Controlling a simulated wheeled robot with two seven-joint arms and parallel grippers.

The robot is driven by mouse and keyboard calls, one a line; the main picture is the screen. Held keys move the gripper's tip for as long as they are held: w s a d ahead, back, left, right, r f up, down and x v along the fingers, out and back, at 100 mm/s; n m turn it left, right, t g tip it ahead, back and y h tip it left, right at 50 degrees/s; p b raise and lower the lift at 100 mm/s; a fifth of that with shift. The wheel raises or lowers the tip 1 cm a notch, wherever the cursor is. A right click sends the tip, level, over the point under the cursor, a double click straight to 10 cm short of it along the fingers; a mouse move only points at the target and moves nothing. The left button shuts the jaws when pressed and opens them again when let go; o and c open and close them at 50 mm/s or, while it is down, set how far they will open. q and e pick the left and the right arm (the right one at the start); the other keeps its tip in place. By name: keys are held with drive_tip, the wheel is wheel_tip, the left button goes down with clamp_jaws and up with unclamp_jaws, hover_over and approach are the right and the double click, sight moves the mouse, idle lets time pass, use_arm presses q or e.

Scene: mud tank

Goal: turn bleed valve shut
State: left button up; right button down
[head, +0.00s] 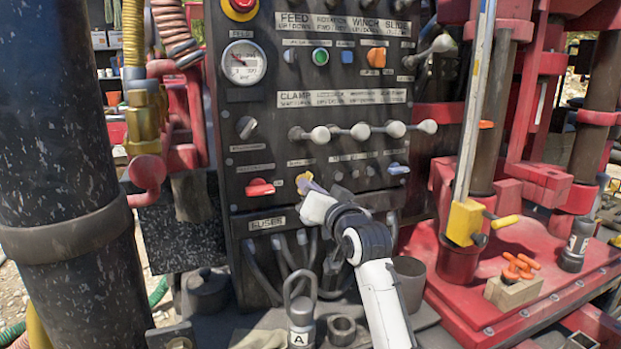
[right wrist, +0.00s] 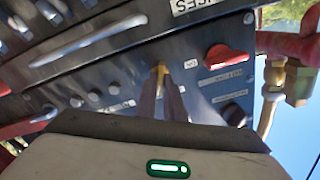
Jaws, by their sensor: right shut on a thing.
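A small yellow valve handle (head: 304,178), which I take for the bleed valve, is on the lower part of the dark control panel. My right gripper (head: 308,187) reaches it from below right and hides part of it. In the right wrist view the two fingers (right wrist: 168,90) are close together at the panel face, with the yellow handle (right wrist: 161,70) at their tips. The gripper is shut on this handle. The label lettering near it is too blurred to read. My left gripper is not in view.
A red knob (head: 260,188) sits just left of the yellow handle; it also shows in the right wrist view (right wrist: 228,57). A row of ball-ended levers (head: 360,131) is above. Cables (head: 284,256) hang below. A thick dark column (head: 65,150) stands at the left.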

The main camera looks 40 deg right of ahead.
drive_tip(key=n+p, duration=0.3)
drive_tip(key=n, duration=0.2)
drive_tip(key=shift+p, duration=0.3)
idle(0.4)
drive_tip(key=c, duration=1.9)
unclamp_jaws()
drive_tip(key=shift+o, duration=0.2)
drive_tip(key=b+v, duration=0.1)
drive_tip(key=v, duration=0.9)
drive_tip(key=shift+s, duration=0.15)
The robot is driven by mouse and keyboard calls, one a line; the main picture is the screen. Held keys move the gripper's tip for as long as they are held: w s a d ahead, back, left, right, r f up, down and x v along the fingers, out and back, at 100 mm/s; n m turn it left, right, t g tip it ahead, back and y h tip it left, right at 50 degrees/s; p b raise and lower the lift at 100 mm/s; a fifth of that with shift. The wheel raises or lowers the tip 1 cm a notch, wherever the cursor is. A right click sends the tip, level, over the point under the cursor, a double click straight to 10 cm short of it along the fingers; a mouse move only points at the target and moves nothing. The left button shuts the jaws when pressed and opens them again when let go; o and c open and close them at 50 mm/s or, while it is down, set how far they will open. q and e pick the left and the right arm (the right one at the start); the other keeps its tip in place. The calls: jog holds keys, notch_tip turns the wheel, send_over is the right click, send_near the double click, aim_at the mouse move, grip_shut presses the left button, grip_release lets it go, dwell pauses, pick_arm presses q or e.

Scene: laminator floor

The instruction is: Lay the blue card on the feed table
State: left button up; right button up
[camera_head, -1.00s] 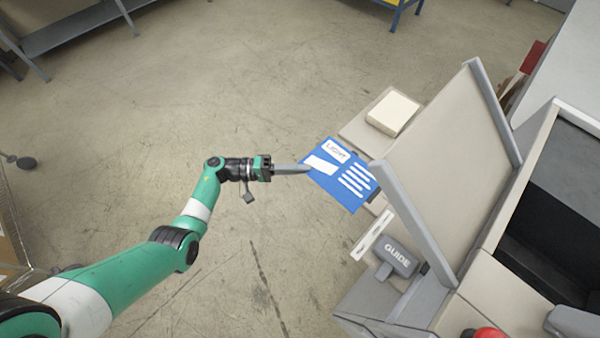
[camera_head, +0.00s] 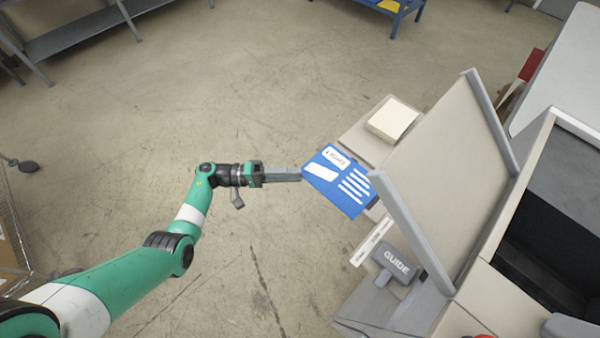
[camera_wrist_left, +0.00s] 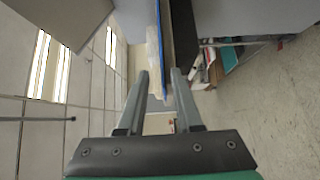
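The blue card (camera_head: 338,190), with white label patches and lines, lies over the near part of the beige feed table (camera_head: 358,138) in the head view, its left part reaching past the table edge. In the left wrist view the card (camera_wrist_left: 162,50) shows edge-on as a thin blue line close along a dark brown edge; whether it fully touches the table I cannot tell. My left gripper (camera_head: 299,174) is at the card's left edge. In the left wrist view its fingers (camera_wrist_left: 160,75) are apart, with the card edge between them and a gap on each side. My right gripper is not in view.
A cream block (camera_head: 392,120) sits on the table behind the card. The grey GUIDE piece (camera_head: 396,262) stands in front. A tilted beige panel (camera_head: 450,165) of the machine rises right of the card.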

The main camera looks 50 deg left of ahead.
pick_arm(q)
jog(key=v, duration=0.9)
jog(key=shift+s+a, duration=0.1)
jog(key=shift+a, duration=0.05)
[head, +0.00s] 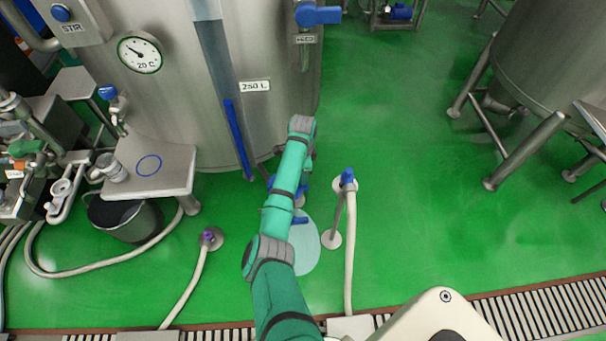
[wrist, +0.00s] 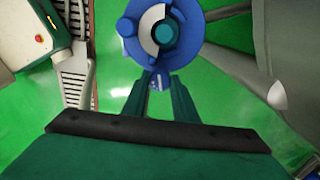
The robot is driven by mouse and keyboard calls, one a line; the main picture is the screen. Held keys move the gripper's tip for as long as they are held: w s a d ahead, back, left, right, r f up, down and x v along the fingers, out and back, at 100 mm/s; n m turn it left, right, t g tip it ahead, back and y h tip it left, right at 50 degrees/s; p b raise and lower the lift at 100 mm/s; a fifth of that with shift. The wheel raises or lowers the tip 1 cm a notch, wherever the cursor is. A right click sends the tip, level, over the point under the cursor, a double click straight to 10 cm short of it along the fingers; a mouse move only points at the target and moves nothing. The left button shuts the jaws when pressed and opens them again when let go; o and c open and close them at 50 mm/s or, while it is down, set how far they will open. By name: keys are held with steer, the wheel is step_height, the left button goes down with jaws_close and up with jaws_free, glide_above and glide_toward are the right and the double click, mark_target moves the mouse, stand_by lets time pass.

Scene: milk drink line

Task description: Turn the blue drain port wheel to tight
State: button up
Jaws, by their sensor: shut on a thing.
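The blue drain port wheel (wrist: 187,57) fills the top middle of the wrist view, with a round lobe on its left rim. Its centre has a teal hub and a ring, part white and part dark. My gripper (wrist: 157,76) is at the wheel's lower rim, its two teal fingers on either side of it and shut on the wheel. The exact contact is partly hidden. In the head view a bit of blue shows beside my arm at the tank's foot (head: 307,184); my arm hides the rest and the gripper.
The large steel tank (head: 170,100) stands behind my arm. A hose stand with a blue top (head: 347,177) is close on the right. A pale patch (head: 305,255) lies on the floor beside my arm. A bucket (head: 120,217) stands at left. Green floor on the right is clear.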

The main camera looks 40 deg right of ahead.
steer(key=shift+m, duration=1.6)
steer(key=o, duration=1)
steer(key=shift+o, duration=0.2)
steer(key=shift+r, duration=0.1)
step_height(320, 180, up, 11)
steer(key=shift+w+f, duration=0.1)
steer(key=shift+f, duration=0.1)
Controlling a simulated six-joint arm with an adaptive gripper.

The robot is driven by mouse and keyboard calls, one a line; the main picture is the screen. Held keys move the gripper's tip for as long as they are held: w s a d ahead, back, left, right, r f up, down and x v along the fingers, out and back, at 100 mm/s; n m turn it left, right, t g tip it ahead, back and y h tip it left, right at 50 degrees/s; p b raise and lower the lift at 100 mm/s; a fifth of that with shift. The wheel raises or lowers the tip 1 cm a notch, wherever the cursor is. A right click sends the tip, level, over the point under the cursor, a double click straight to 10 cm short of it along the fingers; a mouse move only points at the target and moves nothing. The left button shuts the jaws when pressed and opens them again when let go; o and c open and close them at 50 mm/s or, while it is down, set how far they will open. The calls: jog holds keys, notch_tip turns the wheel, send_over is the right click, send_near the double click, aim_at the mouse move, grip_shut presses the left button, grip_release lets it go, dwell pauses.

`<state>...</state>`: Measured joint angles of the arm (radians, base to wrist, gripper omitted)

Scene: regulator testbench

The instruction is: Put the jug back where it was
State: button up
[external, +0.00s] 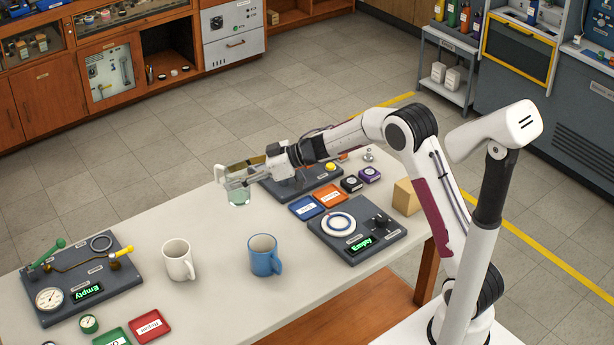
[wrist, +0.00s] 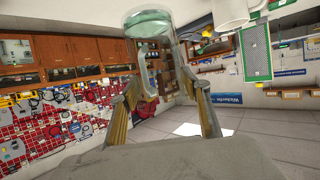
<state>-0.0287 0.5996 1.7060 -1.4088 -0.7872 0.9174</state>
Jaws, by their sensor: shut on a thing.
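A clear glass jug (external: 239,198) with pale green at its lower part hangs in the air above the table's far side. In the wrist view the jug (wrist: 150,24) shows at the top centre, see-through, with a pale green layer at its end. My gripper (external: 238,178) is shut on the jug; its two fingers lie on either side of it in the wrist view (wrist: 163,92). The jug is small in the external view, so its exact tilt and handle are hard to make out.
On the table (external: 215,300) stand a white mug (external: 178,261) and a blue mug (external: 263,256). A grey panel with a round white plate (external: 338,225) reads "Empty"; another panel (external: 75,275) with gauge and levers stands left. Blue (external: 306,208) and orange (external: 331,195) trays lie near my arm.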

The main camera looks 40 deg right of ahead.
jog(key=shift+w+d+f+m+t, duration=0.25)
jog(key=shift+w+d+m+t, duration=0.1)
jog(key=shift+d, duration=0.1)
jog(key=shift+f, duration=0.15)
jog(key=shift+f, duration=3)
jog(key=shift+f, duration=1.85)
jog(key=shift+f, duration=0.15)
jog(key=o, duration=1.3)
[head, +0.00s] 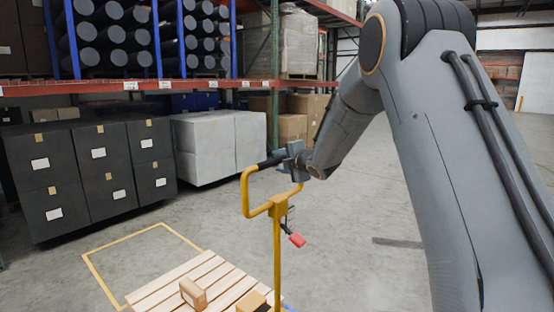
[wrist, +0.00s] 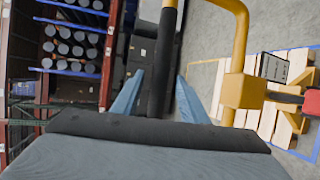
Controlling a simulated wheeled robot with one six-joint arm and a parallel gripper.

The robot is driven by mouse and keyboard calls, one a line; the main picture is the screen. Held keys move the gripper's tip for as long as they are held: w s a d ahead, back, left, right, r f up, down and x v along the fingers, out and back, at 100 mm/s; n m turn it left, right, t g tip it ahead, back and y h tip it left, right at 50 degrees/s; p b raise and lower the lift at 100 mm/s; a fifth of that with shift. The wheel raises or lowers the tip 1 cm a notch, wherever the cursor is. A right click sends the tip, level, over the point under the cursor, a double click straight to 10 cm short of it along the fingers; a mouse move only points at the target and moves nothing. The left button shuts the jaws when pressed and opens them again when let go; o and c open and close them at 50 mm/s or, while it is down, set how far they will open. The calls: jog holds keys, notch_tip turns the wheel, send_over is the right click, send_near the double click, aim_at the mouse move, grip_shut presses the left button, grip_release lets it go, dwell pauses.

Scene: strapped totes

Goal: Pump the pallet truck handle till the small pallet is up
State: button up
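The pallet truck handle (head: 277,250) is a yellow post with a yellow loop on top, upright at the picture's middle. A black grip (head: 270,161) covers part of the loop's top bar. My gripper (head: 291,161) is at this grip. In the wrist view, the black grip (wrist: 163,75) lies between my two blue-grey fingers, with gaps showing beside it. A red-tipped lever (head: 297,239) hangs at the post. The small pallet (head: 165,289), of pale wooden slats, is low at the bottom of the head view. Its height off the floor cannot be told.
Black crates (head: 85,170) and white crates (head: 220,143) stand at the back left, before a tall rack (head: 140,86). Grey floor right of the handle is clear.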

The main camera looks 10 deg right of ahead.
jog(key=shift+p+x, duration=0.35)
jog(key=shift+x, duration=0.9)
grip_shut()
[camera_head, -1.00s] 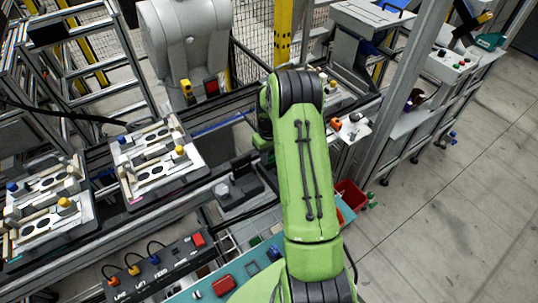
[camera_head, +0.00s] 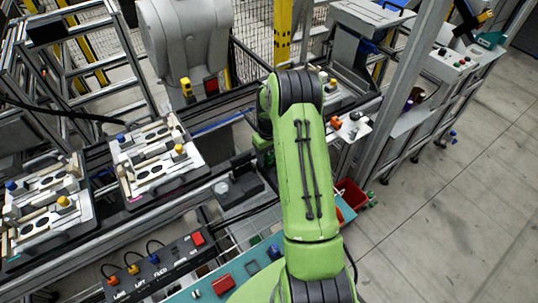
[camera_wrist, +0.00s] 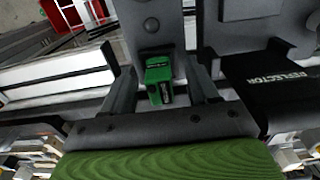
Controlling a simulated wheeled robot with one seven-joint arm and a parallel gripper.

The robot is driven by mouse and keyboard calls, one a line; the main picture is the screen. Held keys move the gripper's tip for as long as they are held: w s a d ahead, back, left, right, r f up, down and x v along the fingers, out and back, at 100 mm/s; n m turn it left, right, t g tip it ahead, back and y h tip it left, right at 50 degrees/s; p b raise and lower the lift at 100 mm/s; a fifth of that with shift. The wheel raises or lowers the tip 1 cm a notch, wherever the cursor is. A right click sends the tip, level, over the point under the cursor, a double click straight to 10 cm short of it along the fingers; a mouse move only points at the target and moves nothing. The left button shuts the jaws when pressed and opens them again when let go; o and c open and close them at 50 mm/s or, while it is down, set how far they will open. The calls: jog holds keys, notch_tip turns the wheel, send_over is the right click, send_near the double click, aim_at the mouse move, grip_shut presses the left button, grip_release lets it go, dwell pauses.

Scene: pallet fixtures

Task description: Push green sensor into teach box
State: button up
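A small green sensor (camera_wrist: 160,78) with a dark label sits between the two dark fingers of my gripper (camera_wrist: 162,85) in the wrist view. A narrow gap shows to its left; whether the fingers press on it is unclear. A grey bracket with a round hole (camera_wrist: 150,24) stands just beyond the sensor. A dark block lettered REFLECTOR (camera_wrist: 275,80) is to the right. I cannot tell which part is the teach box. In the head view my green arm hides the gripper and the sensor.
Two pale fixture plates (camera_head: 160,155) stand on the rails at left. A red bin (camera_head: 350,195) is right of my arm, by a metal post (camera_head: 405,85). Open floor lies at right.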

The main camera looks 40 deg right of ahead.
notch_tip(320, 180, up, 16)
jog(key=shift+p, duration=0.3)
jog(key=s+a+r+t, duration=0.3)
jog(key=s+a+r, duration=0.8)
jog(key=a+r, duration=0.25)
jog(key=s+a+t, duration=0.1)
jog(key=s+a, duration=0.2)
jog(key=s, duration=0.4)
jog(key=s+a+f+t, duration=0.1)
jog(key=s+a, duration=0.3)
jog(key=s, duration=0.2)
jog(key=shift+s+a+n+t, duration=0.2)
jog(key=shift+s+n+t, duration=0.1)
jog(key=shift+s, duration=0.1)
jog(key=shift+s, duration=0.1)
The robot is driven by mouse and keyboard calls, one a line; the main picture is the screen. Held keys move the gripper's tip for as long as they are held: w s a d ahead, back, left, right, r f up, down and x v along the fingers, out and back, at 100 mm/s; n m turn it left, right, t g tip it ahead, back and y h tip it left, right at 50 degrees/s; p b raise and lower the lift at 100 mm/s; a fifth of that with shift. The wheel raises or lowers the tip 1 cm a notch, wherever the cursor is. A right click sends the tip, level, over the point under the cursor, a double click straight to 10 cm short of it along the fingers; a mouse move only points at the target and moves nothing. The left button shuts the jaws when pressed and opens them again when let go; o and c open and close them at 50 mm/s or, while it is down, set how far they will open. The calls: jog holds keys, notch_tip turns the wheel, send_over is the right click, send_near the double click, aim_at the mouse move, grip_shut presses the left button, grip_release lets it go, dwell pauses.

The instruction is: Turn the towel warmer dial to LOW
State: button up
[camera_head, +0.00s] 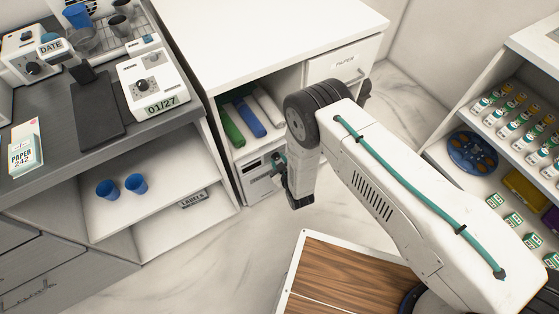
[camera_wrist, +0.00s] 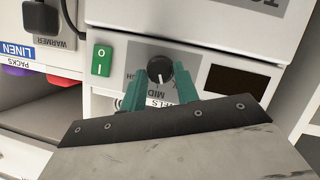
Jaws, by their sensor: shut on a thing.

> Instruction
The lines to print start at the line containing "wrist, gripper omitted)" and end at the line containing "<state>-0.0287 0.5996 1.7060"; print them exactly, both ends included, and leave out every picture.

> Result of the task
`<state>...</state>`: Measured joint angles of the arm (radians, base to wrist, gripper omitted)

Scene: regulator testbench

The instruction is: Put the jug back where it was
State: button up
[external, +0.00s] 
[wrist, +0.00s] 
<state>-0.0287 0.5996 1.7060 -1.4088 -0.7872 0.9174</state>

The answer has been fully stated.